# System Behavior: evaluation

> Living document. Updated by `/archive-spec` when features are completed.
> Last archived: F005 on 2026-03-28

---

## Added

### Automated multi-episode evaluation
<!-- since: F005 | test: tests/test_evaluation.py::test_evaluate_returns_correct_metrics -->

The system accepts an environment, a policy, and an episode count, then produces an EvaluationResult containing success_rate, avg_reward, avg_steps, and a per-episode breakdown. Evaluation runs all requested episodes and returns structured metrics in a single call.

### Incremental result collection on failure
<!-- since: F005 | test: tests/test_evaluation.py::test_evaluate_survives_episode_failure -->

When an individual episode fails (environment error or policy error), the system records the failure in the per-episode breakdown and continues evaluating remaining episodes. Partial results are never lost.

### Random baseline policy
<!-- since: F005 | test: tests/test_evaluation.py::test_random_policy_deterministic -->

The system provides a built-in random policy that accepts an SQLObservation and returns a random SQLAction.
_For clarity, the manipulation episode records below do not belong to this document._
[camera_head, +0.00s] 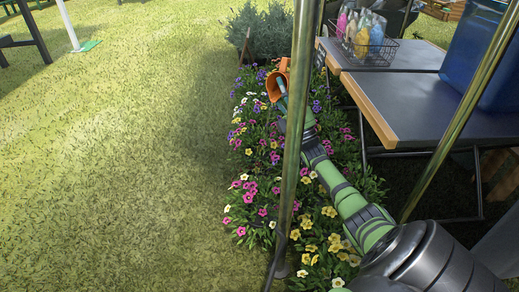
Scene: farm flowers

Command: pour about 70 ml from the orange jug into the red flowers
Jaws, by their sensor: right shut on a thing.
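The orange jug (272,86) is over the far part of the flower bed, tilted, with its open mouth showing. My right gripper (282,103) is shut on the jug, at the end of my green arm. A metal pole in front hides part of the gripper and jug. Flowers below and near the jug are purple, white, yellow and pink. Magenta-pink flowers (250,190) grow nearer along the bed's left side; I cannot make out a clearly red patch. No stream of water can be made out. My left gripper is not in view.
Metal poles (297,130) stand in front of the bed and to the right. Tables (420,103) at the right carry a wire basket of colored bottles (366,42) and a blue bin (485,55). Grey-green shrubs (262,32) stand behind the bed. Open grass (110,170) lies left.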

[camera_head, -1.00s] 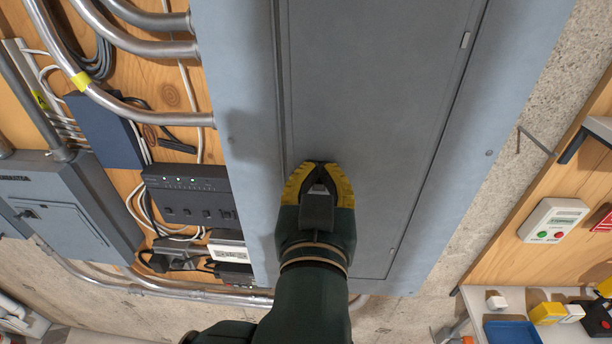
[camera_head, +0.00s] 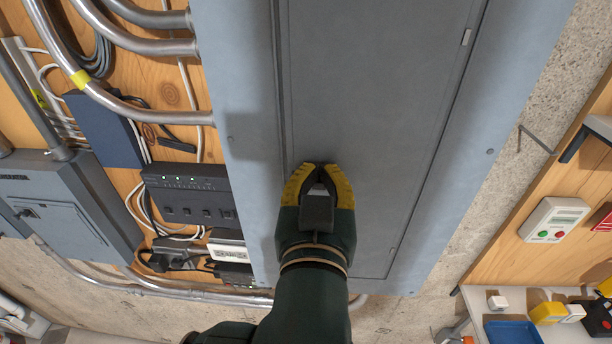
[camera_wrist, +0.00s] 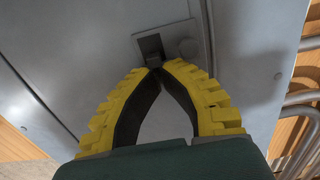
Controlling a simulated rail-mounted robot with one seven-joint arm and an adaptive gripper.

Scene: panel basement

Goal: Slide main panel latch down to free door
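The main panel is a tall grey-blue cabinet with a flat grey door (camera_head: 380,110) in its front. Its latch (camera_wrist: 151,46) shows in the wrist view as a small plate with a dark square recess and a small dark tab, beside a round knob (camera_wrist: 189,48). In the head view my gripper hides the latch. My gripper (camera_head: 320,168), with yellow-backed fingers, is at the door's left edge. In the wrist view its fingertips (camera_wrist: 157,70) meet right at the tab's lower end. I cannot tell whether they touch or pinch the tab. The door lies flush in its frame.
A white button box (camera_head: 553,220) is on the right board, above a bench with a blue tray (camera_head: 512,332). The door's face above my gripper is clear.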

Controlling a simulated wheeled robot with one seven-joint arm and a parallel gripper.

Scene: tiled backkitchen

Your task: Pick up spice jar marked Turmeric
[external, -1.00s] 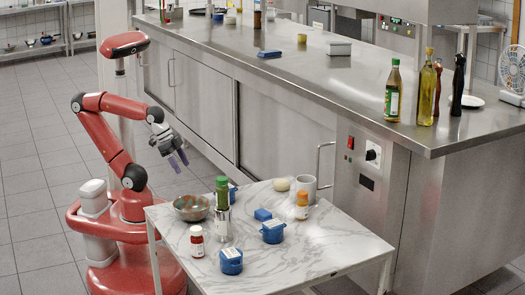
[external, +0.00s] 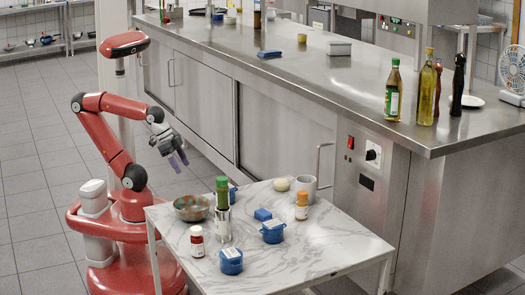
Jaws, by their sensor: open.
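Two small spice jars with labels stand upright on the white marble table (external: 322,250). One jar has a red cap (external: 197,241) and stands near the front left edge. The other jar has an orange cap (external: 302,206) and stands at the right, in front of a light grey mug. The label print is too small to read, so I cannot tell from it which one is Turmeric. My gripper (external: 178,160) is open and empty, in the air beyond the table's back left corner, above and apart from everything on it.
The steel counter (external: 300,80) stands behind.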

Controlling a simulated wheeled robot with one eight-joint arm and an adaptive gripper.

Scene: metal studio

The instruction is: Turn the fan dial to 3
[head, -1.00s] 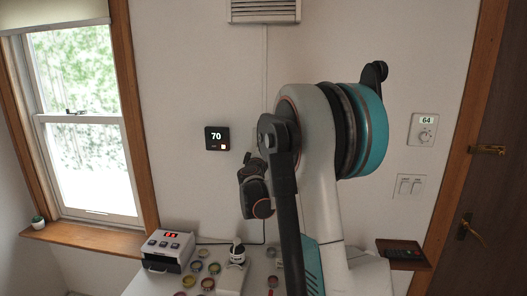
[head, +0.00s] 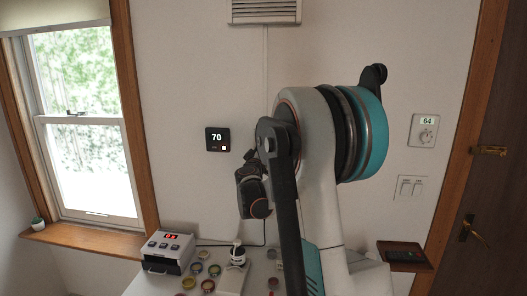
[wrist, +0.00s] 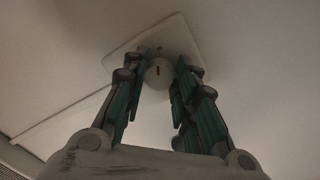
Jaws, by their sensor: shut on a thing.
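The fan dial (wrist: 159,74) is a round pale knob with a small red mark, on a pale square wall plate (wrist: 190,42) in the wrist view. My gripper (wrist: 158,70) has its green-padded fingers on both sides of the knob, shut on it. The red mark lies between the fingers. I cannot read any numbers on the plate. In the head view my gripper (head: 249,158) is at the wall, small and dark, and my arm hides the dial.
A black panel reading 70 (head: 217,139) is left of my gripper. A dial panel reading 64 (head: 424,130) and switches (head: 411,187) are on the right. Below, a white device (head: 168,252), several round tins (head: 208,285) and a small bottle (head: 238,254) stand on the table.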

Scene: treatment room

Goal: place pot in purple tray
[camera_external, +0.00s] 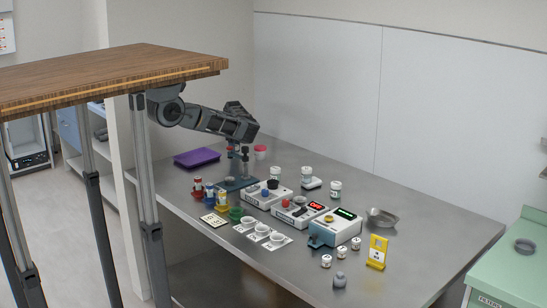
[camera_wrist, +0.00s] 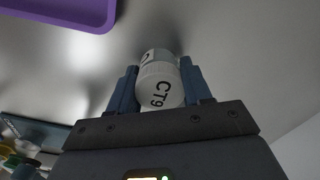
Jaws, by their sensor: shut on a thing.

Given the same seed, the random policy produces identical action sequences across runs.

### Progress callback during evaluation
<!-- since: F005 | test: tests/test_evaluation.py::test_progress_callback_called -->

The evaluate function accepts an optional progress callback that receives (current_episode, total_episodes) after each episode completes, enabling progress reporting for long evaluation runs.